**SUPPLIED RECORDS:**
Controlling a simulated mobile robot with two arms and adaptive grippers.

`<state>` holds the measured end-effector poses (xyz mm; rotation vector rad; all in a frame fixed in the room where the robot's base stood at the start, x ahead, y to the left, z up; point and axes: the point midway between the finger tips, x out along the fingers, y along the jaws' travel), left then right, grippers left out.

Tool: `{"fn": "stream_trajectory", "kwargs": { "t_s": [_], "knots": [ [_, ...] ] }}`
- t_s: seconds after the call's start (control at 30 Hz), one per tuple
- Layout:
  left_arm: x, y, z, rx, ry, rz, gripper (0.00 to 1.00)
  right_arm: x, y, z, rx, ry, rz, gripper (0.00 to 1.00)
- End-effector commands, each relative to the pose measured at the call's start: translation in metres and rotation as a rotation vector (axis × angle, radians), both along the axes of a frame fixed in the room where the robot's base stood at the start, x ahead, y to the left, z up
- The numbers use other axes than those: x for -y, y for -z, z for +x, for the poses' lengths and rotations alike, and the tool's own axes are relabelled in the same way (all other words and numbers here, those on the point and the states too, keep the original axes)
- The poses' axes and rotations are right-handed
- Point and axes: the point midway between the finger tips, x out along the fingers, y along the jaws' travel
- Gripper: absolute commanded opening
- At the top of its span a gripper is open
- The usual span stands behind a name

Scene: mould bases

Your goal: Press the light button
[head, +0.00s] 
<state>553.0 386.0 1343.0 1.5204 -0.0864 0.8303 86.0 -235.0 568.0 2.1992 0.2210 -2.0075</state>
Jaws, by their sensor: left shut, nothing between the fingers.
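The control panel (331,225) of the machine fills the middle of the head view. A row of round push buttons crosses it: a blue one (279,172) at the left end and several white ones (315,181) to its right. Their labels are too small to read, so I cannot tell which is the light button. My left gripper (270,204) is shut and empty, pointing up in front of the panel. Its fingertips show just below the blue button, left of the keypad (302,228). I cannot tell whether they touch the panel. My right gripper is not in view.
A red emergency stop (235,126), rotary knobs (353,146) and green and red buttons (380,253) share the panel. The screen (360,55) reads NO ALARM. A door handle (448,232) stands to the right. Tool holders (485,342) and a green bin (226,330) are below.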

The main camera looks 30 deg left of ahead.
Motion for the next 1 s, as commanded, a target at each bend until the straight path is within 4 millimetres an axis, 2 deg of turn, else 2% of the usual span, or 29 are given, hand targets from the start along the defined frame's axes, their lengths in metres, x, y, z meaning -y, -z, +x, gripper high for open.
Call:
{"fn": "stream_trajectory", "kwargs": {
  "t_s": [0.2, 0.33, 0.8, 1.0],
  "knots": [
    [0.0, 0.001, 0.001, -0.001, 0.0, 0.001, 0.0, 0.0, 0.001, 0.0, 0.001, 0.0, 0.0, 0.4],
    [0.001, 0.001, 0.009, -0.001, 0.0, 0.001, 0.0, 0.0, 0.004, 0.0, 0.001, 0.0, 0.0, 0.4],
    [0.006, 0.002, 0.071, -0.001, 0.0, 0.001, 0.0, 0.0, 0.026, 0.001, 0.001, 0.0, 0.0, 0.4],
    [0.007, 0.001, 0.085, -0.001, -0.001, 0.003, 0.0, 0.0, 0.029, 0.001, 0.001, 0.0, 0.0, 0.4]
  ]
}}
==
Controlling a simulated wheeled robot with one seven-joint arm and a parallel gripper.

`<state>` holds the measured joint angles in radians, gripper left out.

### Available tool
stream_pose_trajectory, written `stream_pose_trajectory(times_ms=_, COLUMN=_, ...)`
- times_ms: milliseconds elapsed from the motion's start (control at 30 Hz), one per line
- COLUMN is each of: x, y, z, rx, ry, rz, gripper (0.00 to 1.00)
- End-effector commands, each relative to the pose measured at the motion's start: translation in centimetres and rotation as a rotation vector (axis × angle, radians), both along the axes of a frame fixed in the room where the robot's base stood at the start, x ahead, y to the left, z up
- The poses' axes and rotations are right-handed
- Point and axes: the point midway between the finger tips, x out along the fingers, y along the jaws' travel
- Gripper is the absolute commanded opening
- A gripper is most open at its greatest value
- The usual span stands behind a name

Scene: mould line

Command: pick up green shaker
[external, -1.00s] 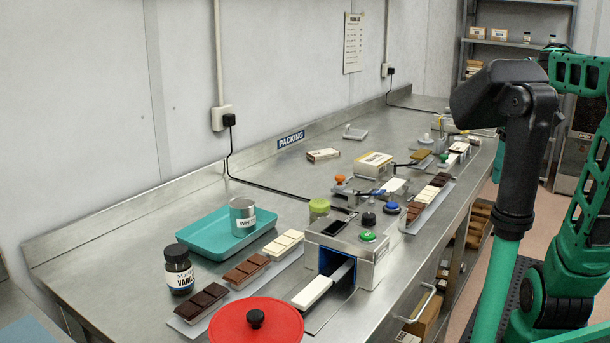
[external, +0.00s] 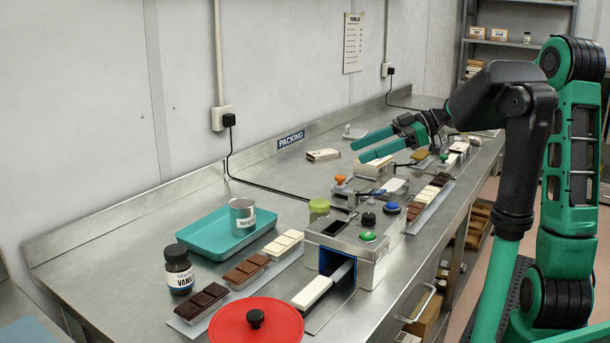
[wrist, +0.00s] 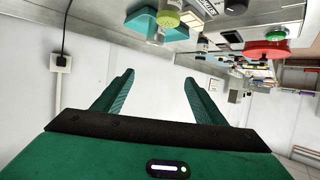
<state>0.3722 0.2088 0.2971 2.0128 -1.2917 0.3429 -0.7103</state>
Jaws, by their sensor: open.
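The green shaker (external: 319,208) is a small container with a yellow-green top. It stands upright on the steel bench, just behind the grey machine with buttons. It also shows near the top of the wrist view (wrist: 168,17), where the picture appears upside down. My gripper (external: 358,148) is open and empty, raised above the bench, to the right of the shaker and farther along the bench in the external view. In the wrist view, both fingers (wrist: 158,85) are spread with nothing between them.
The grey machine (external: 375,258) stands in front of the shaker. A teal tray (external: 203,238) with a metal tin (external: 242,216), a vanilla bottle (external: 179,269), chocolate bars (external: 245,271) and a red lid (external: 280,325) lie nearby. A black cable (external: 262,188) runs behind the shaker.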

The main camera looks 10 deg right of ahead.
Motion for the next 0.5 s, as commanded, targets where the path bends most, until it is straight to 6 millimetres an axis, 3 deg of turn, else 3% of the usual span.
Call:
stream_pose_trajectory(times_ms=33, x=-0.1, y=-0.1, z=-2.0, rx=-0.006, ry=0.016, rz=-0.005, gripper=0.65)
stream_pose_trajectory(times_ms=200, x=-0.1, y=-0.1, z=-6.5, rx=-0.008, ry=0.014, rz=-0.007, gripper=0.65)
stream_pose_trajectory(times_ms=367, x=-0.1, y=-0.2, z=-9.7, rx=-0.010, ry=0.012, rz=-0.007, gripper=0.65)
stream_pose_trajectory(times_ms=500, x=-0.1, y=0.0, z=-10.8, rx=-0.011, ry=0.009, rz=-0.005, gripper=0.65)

**EXERCISE:**
Repeat these lines exactly and nothing more: the one containing "The main camera looks 30 deg left of ahead.", the one containing "Motion for the next 1", and all the lines between.

**THE ANSWER:**
The main camera looks 30 deg left of ahead.
Motion for the next 1 s, as commanded, a target at each bend until the straight path is within 4 millimetres an axis, 2 deg of turn, else 2% of the usual span, or 29 are given, hand targets from the start along the defined frame's axes, their lengths in metres, x, y, z meaning -y, -z, +x, gripper high for open.

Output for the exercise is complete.